This is a brother and sister story about Oxford and how our memories and love grow more dear as years pass. My brother, Tommy Haynes, was born in 1945 along with Bill, Sam, and Tommy Allgood, Gary Budd, Curtis Jackson, and Hubert White. I always felt like I had seven older brothers, and my friends Kathy Harwell, Marcia Elizer, Mary Margaret, Diane, and Rite Allgood, and Joyce White were like my sisters. The church, Allen Memorial (UMC) was the center of most of our activities. We held our first "jobs" either cutting grass or cleaning the Sunday School Building. Then my brother started throwing the afternoon paper and I delivered flowers for the Oxford Flower Shop.

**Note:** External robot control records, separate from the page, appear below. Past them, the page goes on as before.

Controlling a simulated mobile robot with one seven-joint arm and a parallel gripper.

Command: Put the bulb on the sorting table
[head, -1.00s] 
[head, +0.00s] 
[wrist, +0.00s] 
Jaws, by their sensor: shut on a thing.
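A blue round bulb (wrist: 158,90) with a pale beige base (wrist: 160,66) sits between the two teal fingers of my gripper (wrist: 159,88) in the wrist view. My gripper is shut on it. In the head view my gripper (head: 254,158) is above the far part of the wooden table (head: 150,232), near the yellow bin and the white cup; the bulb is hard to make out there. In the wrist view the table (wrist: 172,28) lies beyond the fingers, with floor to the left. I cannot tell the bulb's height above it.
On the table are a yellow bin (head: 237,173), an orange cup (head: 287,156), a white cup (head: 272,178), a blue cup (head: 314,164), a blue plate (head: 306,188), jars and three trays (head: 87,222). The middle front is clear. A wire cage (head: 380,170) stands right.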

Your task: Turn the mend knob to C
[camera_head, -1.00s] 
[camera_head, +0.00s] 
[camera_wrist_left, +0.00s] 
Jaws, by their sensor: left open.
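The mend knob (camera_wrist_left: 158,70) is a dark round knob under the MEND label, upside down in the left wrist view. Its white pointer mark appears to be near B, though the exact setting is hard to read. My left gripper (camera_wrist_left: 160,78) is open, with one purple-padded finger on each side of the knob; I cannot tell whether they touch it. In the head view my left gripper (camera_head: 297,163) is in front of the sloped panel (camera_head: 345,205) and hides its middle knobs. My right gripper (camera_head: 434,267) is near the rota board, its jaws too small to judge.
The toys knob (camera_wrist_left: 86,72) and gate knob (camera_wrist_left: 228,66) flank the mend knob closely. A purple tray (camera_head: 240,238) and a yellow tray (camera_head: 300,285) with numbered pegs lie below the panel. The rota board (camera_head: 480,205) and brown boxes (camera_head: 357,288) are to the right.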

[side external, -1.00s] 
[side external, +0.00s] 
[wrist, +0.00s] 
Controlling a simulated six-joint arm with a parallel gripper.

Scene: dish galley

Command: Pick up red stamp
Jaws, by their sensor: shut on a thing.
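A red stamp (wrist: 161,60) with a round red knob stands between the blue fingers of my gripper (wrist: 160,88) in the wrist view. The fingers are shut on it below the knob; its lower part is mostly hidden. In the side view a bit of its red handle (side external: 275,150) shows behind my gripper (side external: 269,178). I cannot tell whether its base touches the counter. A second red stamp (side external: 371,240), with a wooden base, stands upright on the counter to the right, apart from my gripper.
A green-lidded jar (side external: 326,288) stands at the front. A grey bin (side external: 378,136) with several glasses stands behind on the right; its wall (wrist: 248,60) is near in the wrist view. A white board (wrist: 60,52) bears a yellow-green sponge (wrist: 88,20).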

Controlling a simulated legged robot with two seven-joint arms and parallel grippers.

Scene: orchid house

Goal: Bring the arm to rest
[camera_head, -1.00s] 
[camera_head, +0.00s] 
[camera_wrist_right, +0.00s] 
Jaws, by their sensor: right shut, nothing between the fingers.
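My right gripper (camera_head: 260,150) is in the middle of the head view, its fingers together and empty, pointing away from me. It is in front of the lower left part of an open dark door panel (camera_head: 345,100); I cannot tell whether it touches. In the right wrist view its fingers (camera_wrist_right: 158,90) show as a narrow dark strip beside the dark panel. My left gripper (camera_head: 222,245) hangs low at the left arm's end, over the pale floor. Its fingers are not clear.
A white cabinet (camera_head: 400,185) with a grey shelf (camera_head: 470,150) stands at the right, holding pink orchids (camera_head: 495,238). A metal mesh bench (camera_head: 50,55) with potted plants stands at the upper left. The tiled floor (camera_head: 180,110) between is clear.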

One Sunday, Tommy and Curtis sat in the back of the sanctuary. They took a handful of marbles and let them roll down the sloping wooden floor. It’s amazing how loud marbles sound when all is quiet and they pick up momentum as they roll forward bumping into pews and shoes. And why is any-and-everything funnier in the quiet of a church service or during Communion -- like when a child wants to get the last "sip" by sticking his tongue in the communion cup and acts like it has gotten stuck on his tongue. Kathy and I studied fashion on Communion Sundays, as female students walked down the aisle to take Communion. We sat on "our" aisle seats and checked dress, shoes, and hats; one cough from me meant I liked the outfit; two coughs from Kathy meant she agreed.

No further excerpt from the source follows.